>> begin

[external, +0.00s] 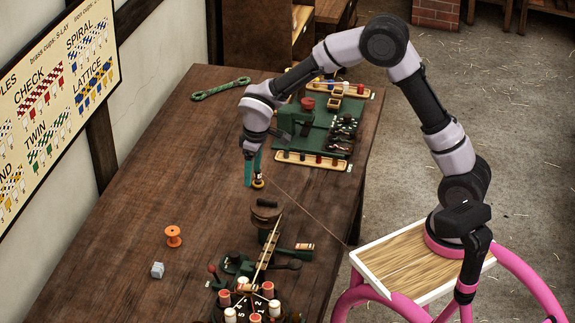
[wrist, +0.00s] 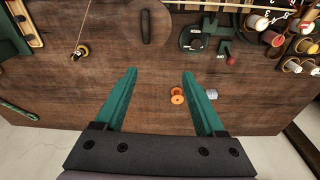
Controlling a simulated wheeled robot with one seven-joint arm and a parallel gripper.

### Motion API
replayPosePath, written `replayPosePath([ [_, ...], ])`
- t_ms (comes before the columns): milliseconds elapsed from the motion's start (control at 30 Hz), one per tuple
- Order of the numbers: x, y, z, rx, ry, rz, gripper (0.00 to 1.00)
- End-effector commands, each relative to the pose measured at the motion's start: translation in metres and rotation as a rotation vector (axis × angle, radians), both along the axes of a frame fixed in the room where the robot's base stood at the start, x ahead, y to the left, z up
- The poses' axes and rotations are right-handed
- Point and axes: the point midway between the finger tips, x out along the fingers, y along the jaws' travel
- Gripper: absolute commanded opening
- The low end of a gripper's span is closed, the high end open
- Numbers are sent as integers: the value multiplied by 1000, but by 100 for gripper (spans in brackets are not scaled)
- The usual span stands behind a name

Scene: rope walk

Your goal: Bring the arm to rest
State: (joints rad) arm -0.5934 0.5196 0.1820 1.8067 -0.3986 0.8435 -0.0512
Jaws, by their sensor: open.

>> end

Problem to solve: Output the lines from the line containing "- Numbers are" to the end, both included; add nothing.

Full output:
- Numbers are sent as integers: the value multiplied by 1000, but by 100 for gripper (spans in brackets are not scaled)
- The usual span stands behind a name

Scene: rope walk

Your goal: Bring the arm to rest
State: (joints rad) arm -0.5934 0.5196 0.1820 1.8067 -0.3986 0.8435 -0.0512
Jaws, by their sensor: open.

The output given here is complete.